Abstract

The chronology and isotope geochemistry of a selection of Proterozoic Scourie dykes has been investigated in order to specify both their time of emplacement within the thermal history of the Archaean crust of N.W. Scotland, and to attempt to characterise the evolution of continental lithosphere. Sm Nd, Rb Sr and U Pb isotope analyses are presented. Primary, major igneous minerals separated from four well preserved dykes yield Sm Nd ages of 2.031 ± 0.062Ga, 2.015 ± 0.042Ga, 1.982 ± 0.044Ga and 2.101 ± 0.078Ga, which are interpreted as crystallisation ages. The initial Nd isotope compositions in the dykes at their emplacement age of ∼ 2.0 Ga, range from +3.4 to −6.8, indicating the presence of an older lithospheric component. Sm Nd whole-rock isotope data for fifteen dykes, if interpreted to have age significance, yield an “age” of 3.05 ± 0.27 Ga. Sm Nd crustal residence ages for the same dykes average 2.95 Ga, which is interpreted as the time that small melts were added to the Lewisian lithosphere. The possibility that correlated 147Sm/ 144Nd and 143Nd/ 144Nd ratios are an artifact of mixing between depleted mantle melts generated at 2.0 Ga, and an older enriched lithospheric component is not eliminated by the data, but the relationship between 1/Nd and 143Nd/ 144Nd ratios rules out any simple mixing. U Pb isotope data for plagioclase feldspars and whole-rock samples of dykes provide useful estimates of initial Pb-isotope composition of the dykes at the time of their emplacement. Initial 206Pb/ 204Pb and 207Pb/ 204Pb ratios vary considerably and range from 13.98 to 15.78, and 14.72 to 15.56 respectively, and suggest that the U Pb fractionation responsible must have occurred at least 2.5 Ga ago.

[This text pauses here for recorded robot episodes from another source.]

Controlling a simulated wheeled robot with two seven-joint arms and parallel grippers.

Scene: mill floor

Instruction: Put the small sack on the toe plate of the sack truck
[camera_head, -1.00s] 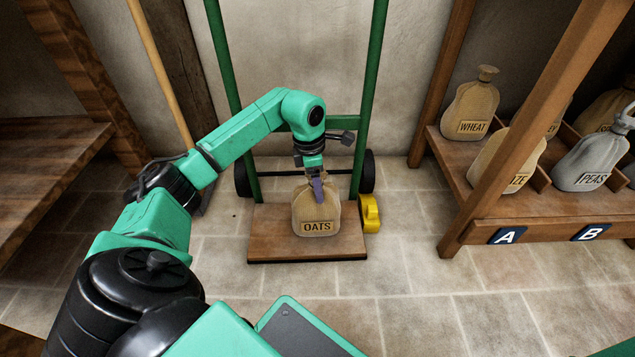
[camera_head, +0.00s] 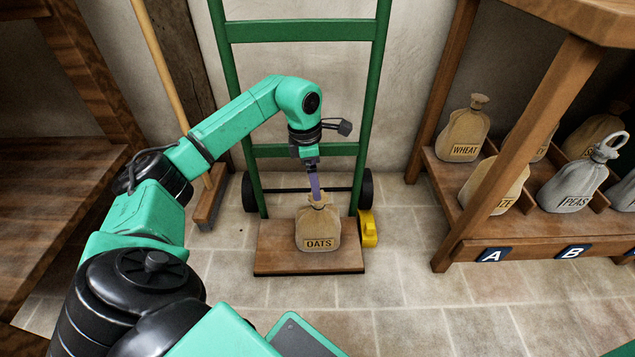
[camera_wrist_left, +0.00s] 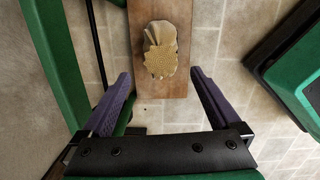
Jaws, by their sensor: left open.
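The small sack (camera_head: 319,231) is tan, labelled OATS, and stands upright on the wooden toe plate (camera_head: 280,265) of the green sack truck (camera_head: 229,100). In the left wrist view the sack (camera_wrist_left: 160,52) is seen from above on the toe plate (camera_wrist_left: 175,87). My left gripper (camera_head: 316,190) is above and behind the sack's neck in the head view. In the wrist view its purple fingers (camera_wrist_left: 160,82) are spread wide with nothing between them, and the sack lies beyond their tips. My right gripper is not in view.
A yellow chock-like block (camera_head: 368,230) sits beside the toe plate's right edge. A wooden shelf (camera_head: 520,240) with several sacks and signs A and B stands at right. A broom (camera_head: 210,195) leans at left near a wooden bench (camera_head: 60,200). The floor in front is clear.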

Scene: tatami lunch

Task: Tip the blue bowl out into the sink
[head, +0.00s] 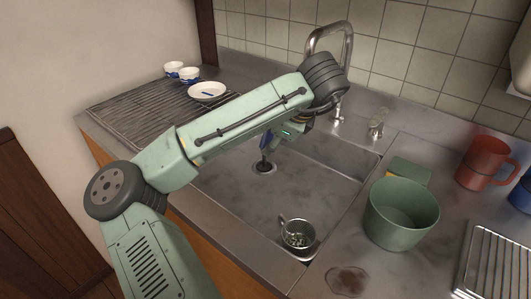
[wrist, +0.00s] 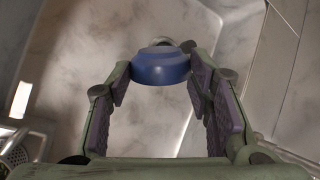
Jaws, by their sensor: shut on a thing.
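The blue bowl (wrist: 160,66) is between the fingertips of my gripper (wrist: 160,78) in the wrist view, and the gripper is shut on it. The outside of the bowl faces the camera; its inside is hidden, so I cannot tell its contents. My arm reaches across the sink and hides most of the gripper and bowl there. The bowl is over the sink area; its exact height is unclear.
The tap (head: 347,45) rises behind. A green tub (head: 392,222) and red mug (head: 484,160) stand right. A drying rack (head: 130,112) with a white plate (head: 206,94) and cups is left.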

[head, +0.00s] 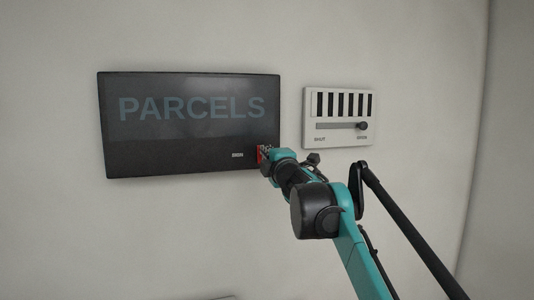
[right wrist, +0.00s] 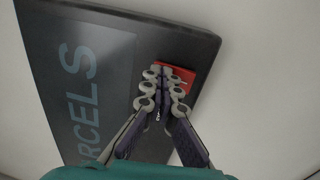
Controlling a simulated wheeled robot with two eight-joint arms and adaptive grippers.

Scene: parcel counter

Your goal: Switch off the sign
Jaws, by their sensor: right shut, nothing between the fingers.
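The sign (head: 190,125) is a dark panel on the wall with the word PARCELS in dim grey-blue letters that do not glow. It also fills much of the right wrist view (right wrist: 110,45). A red switch (head: 261,153) sits at its lower right corner, and it shows in the right wrist view (right wrist: 178,72) partly hidden behind the fingers. My right gripper (right wrist: 164,75) is shut and empty, with its fingertips at the red switch. I cannot tell whether they touch it. My left gripper is not in view.
A white vent panel (head: 340,137) with dark slots and a slider hangs to the right of the sign. The slider knob (head: 362,126) is at the right end, by the word OPEN. My right arm passes just below this panel. The wall around is bare.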

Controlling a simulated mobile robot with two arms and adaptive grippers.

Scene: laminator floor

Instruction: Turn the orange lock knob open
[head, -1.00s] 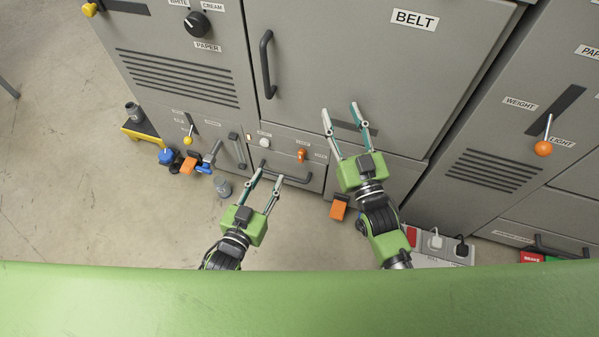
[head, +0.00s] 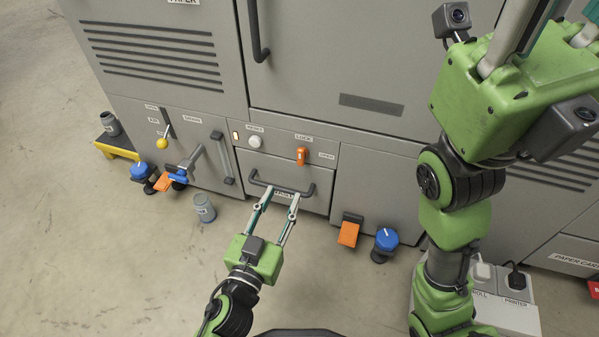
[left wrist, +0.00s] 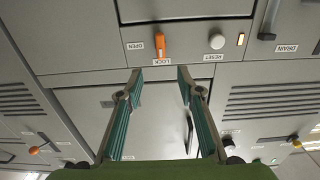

The Scourie dykes have inherited a trace element enriched component from the Lewisian lithosphere, which has resided there since ca. 3 Ga ago. Whether the dykes inherited this material from the crust or the mantle portions of the lithosphere or both, it seems likely that small basaltic melts derived from asthenospheric mantle were ultimately responsible for the enrichment. The simplest view is that these small melt fractions had been resident in the mantle part of the Lewisian lithosphere. In this case the Archaean trace-element enrichment and element fractionation in the Lewisian lithospheric mantle sampled by the dykes was closely associated in time with the generation of the ∼ 2.9 Ga old crustal portion of the lithosphere [36,37].